◆ Supplied records
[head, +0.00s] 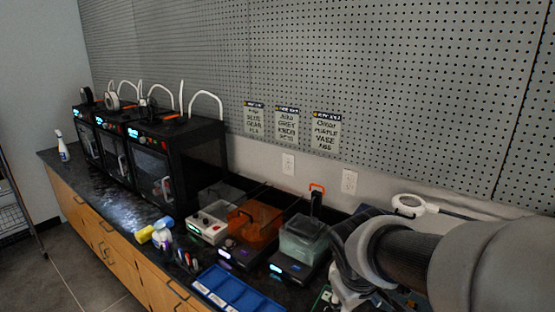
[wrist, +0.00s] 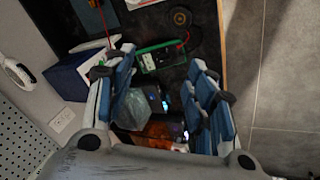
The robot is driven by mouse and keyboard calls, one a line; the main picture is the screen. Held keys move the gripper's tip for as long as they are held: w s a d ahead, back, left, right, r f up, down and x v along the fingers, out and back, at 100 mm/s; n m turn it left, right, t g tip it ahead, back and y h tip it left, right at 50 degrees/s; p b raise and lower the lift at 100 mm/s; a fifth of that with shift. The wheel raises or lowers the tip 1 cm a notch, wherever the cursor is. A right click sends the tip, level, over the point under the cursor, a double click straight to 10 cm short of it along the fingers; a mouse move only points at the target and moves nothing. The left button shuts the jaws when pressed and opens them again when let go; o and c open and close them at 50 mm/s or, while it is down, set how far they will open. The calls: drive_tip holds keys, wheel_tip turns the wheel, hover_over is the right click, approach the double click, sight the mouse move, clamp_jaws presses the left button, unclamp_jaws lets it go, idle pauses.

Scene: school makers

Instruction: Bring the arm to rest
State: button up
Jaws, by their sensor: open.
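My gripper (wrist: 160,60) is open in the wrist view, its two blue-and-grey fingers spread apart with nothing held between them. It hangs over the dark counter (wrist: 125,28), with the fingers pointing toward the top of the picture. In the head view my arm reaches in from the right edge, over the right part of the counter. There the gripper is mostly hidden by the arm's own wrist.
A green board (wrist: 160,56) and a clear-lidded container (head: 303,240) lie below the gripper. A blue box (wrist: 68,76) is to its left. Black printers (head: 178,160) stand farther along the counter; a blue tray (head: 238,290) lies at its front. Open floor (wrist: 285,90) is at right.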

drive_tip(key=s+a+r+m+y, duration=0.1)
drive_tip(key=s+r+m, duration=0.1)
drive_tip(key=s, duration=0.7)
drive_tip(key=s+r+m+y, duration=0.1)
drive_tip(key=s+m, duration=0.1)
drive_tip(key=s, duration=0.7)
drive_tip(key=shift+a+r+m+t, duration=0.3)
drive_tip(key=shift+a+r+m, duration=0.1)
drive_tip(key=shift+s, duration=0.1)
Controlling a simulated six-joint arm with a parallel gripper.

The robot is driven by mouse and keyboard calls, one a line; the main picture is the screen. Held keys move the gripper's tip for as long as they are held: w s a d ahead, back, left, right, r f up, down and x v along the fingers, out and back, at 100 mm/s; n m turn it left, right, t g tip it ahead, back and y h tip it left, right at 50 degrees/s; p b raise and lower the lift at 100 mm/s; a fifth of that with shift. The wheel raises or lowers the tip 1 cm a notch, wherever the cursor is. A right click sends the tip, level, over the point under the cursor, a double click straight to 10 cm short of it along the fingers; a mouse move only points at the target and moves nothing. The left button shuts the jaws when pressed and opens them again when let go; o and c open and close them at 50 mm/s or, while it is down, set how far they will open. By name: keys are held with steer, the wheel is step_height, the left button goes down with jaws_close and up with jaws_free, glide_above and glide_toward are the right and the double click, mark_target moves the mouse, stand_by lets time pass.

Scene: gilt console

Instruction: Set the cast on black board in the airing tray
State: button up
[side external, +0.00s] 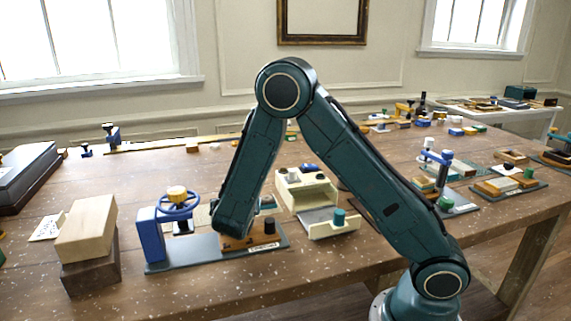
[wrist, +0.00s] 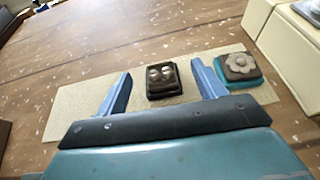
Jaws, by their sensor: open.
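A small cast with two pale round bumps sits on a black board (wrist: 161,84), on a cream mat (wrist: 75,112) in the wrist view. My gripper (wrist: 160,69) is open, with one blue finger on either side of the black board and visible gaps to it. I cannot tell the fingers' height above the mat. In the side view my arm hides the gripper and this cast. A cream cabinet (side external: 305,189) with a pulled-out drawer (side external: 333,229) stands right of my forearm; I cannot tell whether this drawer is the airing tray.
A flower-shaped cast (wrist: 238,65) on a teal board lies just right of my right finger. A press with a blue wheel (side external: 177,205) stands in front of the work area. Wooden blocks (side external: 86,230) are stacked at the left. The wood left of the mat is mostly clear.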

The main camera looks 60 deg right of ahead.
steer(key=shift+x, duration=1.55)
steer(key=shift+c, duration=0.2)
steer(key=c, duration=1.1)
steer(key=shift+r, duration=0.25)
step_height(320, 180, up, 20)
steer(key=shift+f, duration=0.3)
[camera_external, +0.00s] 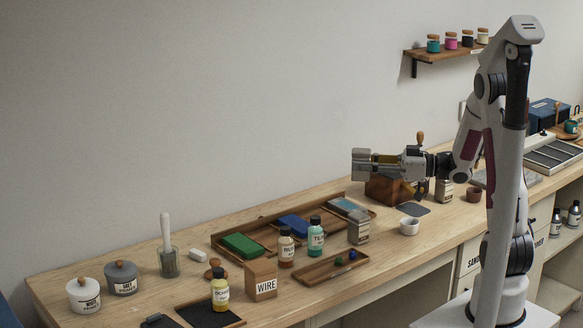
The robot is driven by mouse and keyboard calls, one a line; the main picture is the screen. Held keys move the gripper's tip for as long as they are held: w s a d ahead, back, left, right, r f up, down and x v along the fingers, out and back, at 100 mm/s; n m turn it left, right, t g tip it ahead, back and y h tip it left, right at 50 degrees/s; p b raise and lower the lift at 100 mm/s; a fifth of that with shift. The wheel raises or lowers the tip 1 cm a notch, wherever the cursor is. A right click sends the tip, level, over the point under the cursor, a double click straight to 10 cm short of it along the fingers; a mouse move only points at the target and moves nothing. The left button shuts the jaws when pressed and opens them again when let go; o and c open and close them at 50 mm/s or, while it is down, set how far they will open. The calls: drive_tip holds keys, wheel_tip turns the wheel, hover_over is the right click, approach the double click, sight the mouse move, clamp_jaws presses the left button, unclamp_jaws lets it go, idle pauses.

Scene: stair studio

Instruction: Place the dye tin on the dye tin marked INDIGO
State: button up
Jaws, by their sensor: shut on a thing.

◆ Given request
Copy the records above exactly, omitting every picture.

◆ Output for this task
[head, +0.00s] 
[wrist, +0.00s] 
The robot is driven by mouse and keyboard calls, one a line; the main picture is the screen. Held keys move the gripper's tip for as long as they are held: w s a d ahead, back, left, right, r f up, down and x v along the fingers, out and back, at 100 mm/s; n m turn it left, right, t g tip it ahead, back and y h tip it left, right at 50 degrees/s; p b raise and lower the lift at 100 mm/s; a fifth of that with shift. The wheel raises or lowers the tip 1 cm a notch, wherever the cursor is. A right click sends the tip, level, over the point under the cursor, a double click straight to 10 cm short of it along the fingers; a mouse move only points at the target and moves nothing. The left button shuts the jaws when pressed and opens them again when let go; o and c open and close them at 50 mm/s or, while it is down, set how far they will open. The calls: drive_tip holds keys, wheel_tip turns the wheel, hover_over is the right click, approach the double click, sight the mouse move, clamp_jaws presses the left button, unclamp_jaws lets it go, idle pauses.

Scene: school makers

Instruction: Bring the arm to rest
State: button up
Jaws, by their sensor: open.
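My gripper (wrist: 160,60) is open in the wrist view, its two blue-and-grey fingers spread apart with nothing held between them. It hangs over the dark counter (wrist: 125,28), with the fingers pointing toward the top of the picture. In the head view my arm reaches in from the right edge, over the right part of the counter. There the gripper is mostly hidden by the arm's own wrist.
A green board (wrist: 160,56) and a clear-lidded container (head: 303,240) lie below the gripper. A blue box (wrist: 68,76) is to its left. Black printers (head: 178,160) stand farther along the counter; a blue tray (head: 238,290) lies at its front. Open floor (wrist: 285,90) is at right.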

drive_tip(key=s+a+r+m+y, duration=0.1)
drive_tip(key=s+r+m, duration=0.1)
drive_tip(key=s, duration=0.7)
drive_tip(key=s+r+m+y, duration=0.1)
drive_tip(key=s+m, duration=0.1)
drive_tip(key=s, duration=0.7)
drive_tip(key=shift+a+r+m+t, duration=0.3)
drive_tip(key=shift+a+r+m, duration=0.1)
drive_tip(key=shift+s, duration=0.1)
Controlling a simulated six-joint arm with a parallel gripper.

The robot is driven by mouse and keyboard calls, one a line; the main picture is the screen. Held keys move the gripper's tip for as long as they are held: w s a d ahead, back, left, right, r f up, down and x v along the fingers, out and back, at 100 mm/s; n m turn it left, right, t g tip it ahead, back and y h tip it left, right at 50 degrees/s; p b raise and lower the lift at 100 mm/s; a fifth of that with shift. The wheel raises or lowers the tip 1 cm a notch, wherever the cursor is. A right click sends the tip, level, over the point under the cursor, a double click straight to 10 cm short of it along the fingers; a mouse move only points at the target and moves nothing. The left button shuts the jaws when pressed and opens them again when let go; o and c open and close them at 50 mm/s or, while it is down, set how far they will open. By name: keys are held with steer, the wheel is step_height, the left button goes down with jaws_close and up with jaws_free, glide_above and glide_toward are the right and the double click, mark_target moves the mouse, stand_by lets time pass.

Scene: gilt console

Instruction: Set the cast on black board in the airing tray
State: button up
[side external, +0.00s] 
[wrist, +0.00s] 
Jaws, by their sensor: open.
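A small cast with two pale round bumps sits on a black board (wrist: 161,84), on a cream mat (wrist: 75,112) in the wrist view. My gripper (wrist: 160,69) is open, with one blue finger on either side of the black board and visible gaps to it. I cannot tell the fingers' height above the mat. In the side view my arm hides the gripper and this cast. A cream cabinet (side external: 305,189) with a pulled-out drawer (side external: 333,229) stands right of my forearm; I cannot tell whether this drawer is the airing tray.
A flower-shaped cast (wrist: 238,65) on a teal board lies just right of my right finger. A press with a blue wheel (side external: 177,205) stands in front of the work area. Wooden blocks (side external: 86,230) are stacked at the left. The wood left of the mat is mostly clear.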

The main camera looks 60 deg right of ahead.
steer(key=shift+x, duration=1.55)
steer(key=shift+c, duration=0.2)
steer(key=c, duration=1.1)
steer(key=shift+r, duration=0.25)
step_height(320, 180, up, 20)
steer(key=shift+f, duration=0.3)
[camera_external, +0.00s] 
The robot is driven by mouse and keyboard calls, one a line; the main picture is the screen. Held keys move the gripper's tip for as long as they are held: w s a d ahead, back, left, right, r f up, down and x v along the fingers, out and back, at 100 mm/s; n m turn it left, right, t g tip it ahead, back and y h tip it left, right at 50 degrees/s; p b raise and lower the lift at 100 mm/s; a fifth of that with shift. The wheel raises or lowers the tip 1 cm a notch, wherever the cursor is. A right click sends the tip, level, over the point under the cursor, a double click straight to 10 cm short of it along the fingers; a mouse move only points at the target and moves nothing. The left button shuts the jaws when pressed and opens them again when let go; o and c open and close them at 50 mm/s or, while it is down, set how far they will open. The calls: drive_tip holds keys, wheel_tip turns the wheel, hover_over is the right click, approach the double click, sight the mouse move, clamp_jaws presses the left button, unclamp_jaws lets it go, idle pauses.

Scene: stair studio

Instruction: Place the dye tin on the dye tin marked INDIGO
State: button up
Jaws, by their sensor: shut on a thing.

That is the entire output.